* _Task brief_
Emit the line that holds "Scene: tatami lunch" and all lines following it through the end of the data, verbatim, and nothing else.

____

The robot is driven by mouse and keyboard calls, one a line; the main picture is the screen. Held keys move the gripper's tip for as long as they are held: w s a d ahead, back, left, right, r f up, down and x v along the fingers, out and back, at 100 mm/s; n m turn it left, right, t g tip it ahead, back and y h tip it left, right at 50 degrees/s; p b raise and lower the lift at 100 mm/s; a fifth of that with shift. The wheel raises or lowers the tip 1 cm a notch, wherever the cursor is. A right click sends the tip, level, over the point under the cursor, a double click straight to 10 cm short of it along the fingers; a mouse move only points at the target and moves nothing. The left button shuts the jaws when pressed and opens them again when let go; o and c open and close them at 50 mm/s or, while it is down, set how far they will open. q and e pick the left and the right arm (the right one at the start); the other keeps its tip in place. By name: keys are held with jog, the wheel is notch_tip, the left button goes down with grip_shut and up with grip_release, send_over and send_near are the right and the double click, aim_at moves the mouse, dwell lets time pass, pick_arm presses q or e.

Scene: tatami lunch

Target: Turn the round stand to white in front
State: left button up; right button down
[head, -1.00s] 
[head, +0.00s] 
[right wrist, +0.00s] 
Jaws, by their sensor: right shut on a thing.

____

* _Task response_
Scene: tatami lunch

Target: Turn the round stand to white in front
State: left button up; right button down
[head, -1.00s] 
[head, +0.00s] 
[right wrist, +0.00s] 
Jaws, by their sensor: right shut on a thing.

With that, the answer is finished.